UKPLab / sentence-transformers

State-of-the-Art Text Embeddings
https://www.sbert.net
Apache License 2.0
14.98k stars 2.45k forks source link

State-of-the-art pretrained model for sentence similarity/clustering? #2600

Open raphael-milliere opened 5 months ago

raphael-milliere commented 5 months ago

I've been looking for up-to-date information about how various pre-trained models fare for sentence similarity and clustering tasks (e.g. with BERTopic), rather than semantic search.

According to the official pre-trained model evaluations, all-mpnet-base-v2 is best overall, while sentence-t5-xxl is best for sentence similarity. However, both of these models are quite old. Surely there are better pre-trained models available for sentence similarity and/or clustering?

Looking at the MTEB leaderboard, mxbai-embed-large-v1 appears to be the leading open weights model currently.

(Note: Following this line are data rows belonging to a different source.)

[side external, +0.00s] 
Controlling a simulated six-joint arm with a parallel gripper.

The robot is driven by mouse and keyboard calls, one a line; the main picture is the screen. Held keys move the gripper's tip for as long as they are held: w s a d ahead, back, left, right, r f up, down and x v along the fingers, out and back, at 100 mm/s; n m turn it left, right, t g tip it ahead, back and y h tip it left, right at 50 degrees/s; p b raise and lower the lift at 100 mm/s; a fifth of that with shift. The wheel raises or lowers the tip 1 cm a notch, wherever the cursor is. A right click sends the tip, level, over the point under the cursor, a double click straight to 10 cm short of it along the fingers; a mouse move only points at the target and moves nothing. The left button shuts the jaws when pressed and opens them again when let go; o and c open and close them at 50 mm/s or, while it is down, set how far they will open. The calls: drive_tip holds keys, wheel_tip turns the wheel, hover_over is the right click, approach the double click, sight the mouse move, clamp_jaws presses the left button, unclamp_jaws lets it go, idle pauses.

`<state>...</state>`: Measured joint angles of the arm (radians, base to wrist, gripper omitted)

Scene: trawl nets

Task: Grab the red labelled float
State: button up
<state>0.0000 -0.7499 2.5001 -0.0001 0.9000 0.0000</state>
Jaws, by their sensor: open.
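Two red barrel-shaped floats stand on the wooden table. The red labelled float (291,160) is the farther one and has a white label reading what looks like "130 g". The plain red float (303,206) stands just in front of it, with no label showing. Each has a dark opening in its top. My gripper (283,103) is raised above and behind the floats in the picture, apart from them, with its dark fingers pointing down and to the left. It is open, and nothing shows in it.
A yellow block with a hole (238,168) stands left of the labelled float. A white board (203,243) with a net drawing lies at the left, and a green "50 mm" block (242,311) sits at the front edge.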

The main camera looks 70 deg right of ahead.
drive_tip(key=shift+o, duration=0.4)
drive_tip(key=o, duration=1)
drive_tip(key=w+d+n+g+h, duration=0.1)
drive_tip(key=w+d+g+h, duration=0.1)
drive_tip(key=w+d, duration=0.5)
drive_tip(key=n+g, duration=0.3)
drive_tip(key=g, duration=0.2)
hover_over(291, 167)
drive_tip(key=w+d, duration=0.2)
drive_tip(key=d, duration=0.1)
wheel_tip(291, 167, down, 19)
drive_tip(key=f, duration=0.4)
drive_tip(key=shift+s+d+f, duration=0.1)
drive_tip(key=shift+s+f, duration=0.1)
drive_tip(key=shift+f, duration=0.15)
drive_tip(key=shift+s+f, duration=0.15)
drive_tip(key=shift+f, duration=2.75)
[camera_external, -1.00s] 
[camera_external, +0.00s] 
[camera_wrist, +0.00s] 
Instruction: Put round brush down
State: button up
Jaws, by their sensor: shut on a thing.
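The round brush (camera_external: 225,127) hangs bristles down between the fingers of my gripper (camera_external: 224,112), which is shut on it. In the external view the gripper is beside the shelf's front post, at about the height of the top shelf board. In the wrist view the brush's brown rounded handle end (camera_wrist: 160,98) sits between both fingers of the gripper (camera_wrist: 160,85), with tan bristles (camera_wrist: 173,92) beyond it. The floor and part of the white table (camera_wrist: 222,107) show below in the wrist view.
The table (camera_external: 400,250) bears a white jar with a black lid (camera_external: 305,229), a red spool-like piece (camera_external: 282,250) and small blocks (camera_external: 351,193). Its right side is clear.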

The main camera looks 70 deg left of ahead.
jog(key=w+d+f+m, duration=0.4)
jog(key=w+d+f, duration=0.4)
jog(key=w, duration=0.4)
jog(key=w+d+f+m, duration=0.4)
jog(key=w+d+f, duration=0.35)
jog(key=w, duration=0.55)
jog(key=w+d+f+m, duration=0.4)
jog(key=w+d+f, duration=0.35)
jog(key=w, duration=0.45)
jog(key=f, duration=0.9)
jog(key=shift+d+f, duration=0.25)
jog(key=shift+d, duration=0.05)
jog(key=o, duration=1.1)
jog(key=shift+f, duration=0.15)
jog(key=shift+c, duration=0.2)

Should I expect this model to be superior to all-mpnet-base-v2 or sentence-t5-xxl, given that I'm not constrained by compute?

Thanks in advance!

tomaarsen commented 5 months ago

Hello!

Although the original sentence-transformers models like all-mpnet-base-v2 hold up quite well, recent community models like mxbai-embed-large-v1 should indeed outperform it. You can check for Sentence Similarity/Clustering on MTEB (and filter away >1B models, probably), and you'll get a good idea of what should work well.

You're on the right track :)

Oh, one last note: if you have some evals/tests ready for BERTopic, then you can always experiment with a few different models. They're mostly fairly small and efficient, so it should be quite simple to try out a few to get a feel for them. No leaderboard will ever beat running models on your own data.